なんと公開請求に着手した当日に、最高裁が沖縄密約訴訟を棄却(2)

識者らが請求の対象とした行政文書は以下の3つ。いずれも機密解除された米公文書によって、日本側との合意の存在に関わるもの。それぞれの所管官庁とみられる財務大臣外務大臣に公開請求を行った。

1.1969年12月2日付け、柏木雄介・大蔵財務官とアンソニー・ジューリック・アメリ財務省特別補佐官との「秘密合意議事録」
2.1971年6月12日付け、吉野文六・外務省アメリカ局長とスナイダー・駐日アメリカ公使との「400万ドル(軍用地復元補償)に関する「秘密合意書簡」
3.1971年6月11日付け、吉野文六・外務省アメリカ局長とスナイダー・駐日アメリカ公使との「1600万ドル在沖縄VOA施設の海外移転費用の秘密合意書簡」


会見で、原寿雄氏(ジャーナリスト)は、「西山氏が刑事裁判で有罪に終わってしまったことが、日本のジャーナリズム(のあり方)として問題だと感じていて、その延長線上で、情報公開をすることに決めた」「これは新しい知る権利の闘いの仕方であるし、西山さんの名誉を守る闘いでもある」と話した。
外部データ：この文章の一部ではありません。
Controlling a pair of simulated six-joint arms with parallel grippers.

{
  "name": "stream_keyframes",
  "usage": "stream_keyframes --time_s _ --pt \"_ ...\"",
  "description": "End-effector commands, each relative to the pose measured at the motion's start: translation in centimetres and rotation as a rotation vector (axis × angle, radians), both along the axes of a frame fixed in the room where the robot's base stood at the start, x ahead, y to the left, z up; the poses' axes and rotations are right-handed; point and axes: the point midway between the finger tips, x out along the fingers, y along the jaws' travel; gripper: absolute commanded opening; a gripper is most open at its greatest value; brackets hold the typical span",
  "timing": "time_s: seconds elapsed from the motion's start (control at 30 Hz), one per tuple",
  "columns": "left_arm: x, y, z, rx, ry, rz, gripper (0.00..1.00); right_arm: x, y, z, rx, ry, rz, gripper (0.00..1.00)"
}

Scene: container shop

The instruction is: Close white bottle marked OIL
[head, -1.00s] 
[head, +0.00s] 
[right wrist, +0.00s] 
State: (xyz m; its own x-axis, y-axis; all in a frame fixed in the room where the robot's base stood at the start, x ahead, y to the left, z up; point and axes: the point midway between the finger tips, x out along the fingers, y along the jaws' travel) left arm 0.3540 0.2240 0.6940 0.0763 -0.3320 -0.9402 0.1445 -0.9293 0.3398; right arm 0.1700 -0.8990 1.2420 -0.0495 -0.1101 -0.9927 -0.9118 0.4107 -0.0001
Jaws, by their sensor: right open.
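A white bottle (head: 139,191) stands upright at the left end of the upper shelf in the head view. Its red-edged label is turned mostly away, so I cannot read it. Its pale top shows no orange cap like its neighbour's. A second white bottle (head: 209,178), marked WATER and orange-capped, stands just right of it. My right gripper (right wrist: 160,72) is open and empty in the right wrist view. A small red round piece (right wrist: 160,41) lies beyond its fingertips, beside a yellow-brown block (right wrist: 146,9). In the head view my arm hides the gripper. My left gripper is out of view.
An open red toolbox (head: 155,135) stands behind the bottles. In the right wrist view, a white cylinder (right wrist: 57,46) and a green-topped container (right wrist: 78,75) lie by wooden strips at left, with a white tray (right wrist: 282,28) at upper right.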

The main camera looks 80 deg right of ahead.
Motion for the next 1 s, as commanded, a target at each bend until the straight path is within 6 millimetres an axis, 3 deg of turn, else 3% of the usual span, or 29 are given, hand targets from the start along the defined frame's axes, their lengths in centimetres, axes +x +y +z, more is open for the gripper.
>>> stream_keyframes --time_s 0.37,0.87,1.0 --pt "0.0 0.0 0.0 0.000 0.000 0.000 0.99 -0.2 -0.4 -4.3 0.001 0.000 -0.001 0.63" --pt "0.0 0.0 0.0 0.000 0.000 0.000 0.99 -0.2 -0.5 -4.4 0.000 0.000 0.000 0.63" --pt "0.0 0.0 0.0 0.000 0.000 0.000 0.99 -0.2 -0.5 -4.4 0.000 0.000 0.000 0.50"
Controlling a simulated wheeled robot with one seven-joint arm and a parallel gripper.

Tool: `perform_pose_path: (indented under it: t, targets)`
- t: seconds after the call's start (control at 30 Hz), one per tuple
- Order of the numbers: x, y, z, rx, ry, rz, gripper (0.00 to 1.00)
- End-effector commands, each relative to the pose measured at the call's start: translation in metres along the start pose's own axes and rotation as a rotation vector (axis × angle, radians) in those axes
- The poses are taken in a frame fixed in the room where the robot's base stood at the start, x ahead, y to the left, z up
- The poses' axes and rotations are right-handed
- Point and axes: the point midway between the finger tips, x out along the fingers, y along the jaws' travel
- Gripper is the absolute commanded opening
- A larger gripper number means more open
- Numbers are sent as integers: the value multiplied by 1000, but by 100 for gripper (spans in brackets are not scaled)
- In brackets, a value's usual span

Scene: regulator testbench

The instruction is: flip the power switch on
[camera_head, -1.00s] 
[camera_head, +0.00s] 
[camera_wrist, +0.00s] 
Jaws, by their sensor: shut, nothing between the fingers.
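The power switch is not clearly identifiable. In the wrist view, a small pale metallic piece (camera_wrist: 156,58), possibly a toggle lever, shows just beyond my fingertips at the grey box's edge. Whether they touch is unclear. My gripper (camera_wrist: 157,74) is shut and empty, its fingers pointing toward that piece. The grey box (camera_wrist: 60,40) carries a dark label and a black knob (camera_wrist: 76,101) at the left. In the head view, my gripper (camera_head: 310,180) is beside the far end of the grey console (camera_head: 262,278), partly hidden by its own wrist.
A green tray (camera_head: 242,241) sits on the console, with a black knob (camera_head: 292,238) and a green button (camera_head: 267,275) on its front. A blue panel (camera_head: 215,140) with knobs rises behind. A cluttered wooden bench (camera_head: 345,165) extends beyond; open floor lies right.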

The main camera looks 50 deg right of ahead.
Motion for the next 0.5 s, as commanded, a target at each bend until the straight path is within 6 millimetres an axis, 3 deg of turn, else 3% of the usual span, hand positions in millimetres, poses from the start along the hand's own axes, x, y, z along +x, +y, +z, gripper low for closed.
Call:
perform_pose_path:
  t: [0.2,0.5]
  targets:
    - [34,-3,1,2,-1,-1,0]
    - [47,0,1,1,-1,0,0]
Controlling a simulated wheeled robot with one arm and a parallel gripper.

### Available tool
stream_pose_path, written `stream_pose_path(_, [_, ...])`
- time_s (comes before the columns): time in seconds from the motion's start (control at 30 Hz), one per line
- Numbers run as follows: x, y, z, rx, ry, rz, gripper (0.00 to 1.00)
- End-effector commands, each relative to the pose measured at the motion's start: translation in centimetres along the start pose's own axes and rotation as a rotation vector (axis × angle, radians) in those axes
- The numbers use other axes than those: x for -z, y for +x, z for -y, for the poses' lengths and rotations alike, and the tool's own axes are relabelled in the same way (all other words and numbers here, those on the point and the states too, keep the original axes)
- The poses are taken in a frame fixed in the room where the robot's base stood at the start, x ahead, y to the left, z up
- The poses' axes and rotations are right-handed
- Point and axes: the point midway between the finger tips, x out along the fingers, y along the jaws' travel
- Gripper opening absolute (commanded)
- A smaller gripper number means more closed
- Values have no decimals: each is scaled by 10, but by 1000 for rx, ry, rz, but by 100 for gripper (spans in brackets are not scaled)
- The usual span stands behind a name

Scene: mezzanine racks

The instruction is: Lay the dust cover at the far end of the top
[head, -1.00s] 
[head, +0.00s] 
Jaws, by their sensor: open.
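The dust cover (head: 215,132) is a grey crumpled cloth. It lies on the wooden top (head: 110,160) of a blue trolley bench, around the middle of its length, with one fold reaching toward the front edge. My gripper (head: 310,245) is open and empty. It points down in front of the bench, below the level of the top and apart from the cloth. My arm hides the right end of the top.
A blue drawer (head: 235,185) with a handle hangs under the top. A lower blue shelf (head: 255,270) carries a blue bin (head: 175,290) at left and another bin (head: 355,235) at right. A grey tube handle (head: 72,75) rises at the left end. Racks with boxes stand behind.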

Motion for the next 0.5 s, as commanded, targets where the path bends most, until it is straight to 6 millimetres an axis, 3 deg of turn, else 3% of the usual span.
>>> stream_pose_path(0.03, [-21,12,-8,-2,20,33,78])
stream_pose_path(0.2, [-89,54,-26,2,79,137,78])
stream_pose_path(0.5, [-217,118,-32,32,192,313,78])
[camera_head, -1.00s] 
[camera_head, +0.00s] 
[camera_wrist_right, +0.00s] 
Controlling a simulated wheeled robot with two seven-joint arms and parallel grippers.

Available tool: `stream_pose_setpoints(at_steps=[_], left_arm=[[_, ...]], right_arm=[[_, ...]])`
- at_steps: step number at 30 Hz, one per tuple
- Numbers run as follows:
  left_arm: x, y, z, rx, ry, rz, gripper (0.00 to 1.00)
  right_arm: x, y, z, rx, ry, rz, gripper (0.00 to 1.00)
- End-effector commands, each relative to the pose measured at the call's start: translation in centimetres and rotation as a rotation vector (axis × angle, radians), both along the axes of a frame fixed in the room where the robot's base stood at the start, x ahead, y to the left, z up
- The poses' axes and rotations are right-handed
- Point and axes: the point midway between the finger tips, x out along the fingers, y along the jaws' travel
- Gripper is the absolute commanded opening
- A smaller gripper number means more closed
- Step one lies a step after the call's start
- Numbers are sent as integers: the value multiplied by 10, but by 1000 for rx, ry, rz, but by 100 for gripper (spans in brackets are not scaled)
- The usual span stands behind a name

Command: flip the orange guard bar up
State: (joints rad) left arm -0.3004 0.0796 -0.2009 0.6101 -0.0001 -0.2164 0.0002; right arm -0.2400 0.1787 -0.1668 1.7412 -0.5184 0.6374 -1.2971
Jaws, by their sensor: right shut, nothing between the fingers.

西山氏の刑事裁判を追った『密約』の著書のある澤地久枝氏(作家)は、「この国は独立国であり、主権在民の国であるはずです。国家が主であって国民が従である事態に、怒りを覚えます」と訴えた。

昨年、『沖縄密約』を上梓した西山太吉氏(ジャーナリスト)は、「沖縄密約の秘密文書について本質論を闘わせる機会が来たことを嬉しく思う」としたうえで、「今日、上告棄却が通告されたことは、この問題に関しては、行政と司法が一致しているということだ。この問題が、国家権力にとっては存立基盤に関わる問題だからだ」と述べた。

沖縄返還をめぐる情報公開請求では、「情報公開クリアリングハウス」の三木由希子室長が、財務省に情報公開請求し、「不存在」を理由に不開示とされた例があるといわれる。

識者らの公開請求も「不存在」を理由に不開示とされる可能性があるため、その際は、不開示処分の取り消しを求める提訴も視野に入れ、今回の請求に当たっては、現時点で32名の弁護団(団長=清水英夫氏)が、請求者の代理人として名を連ねている。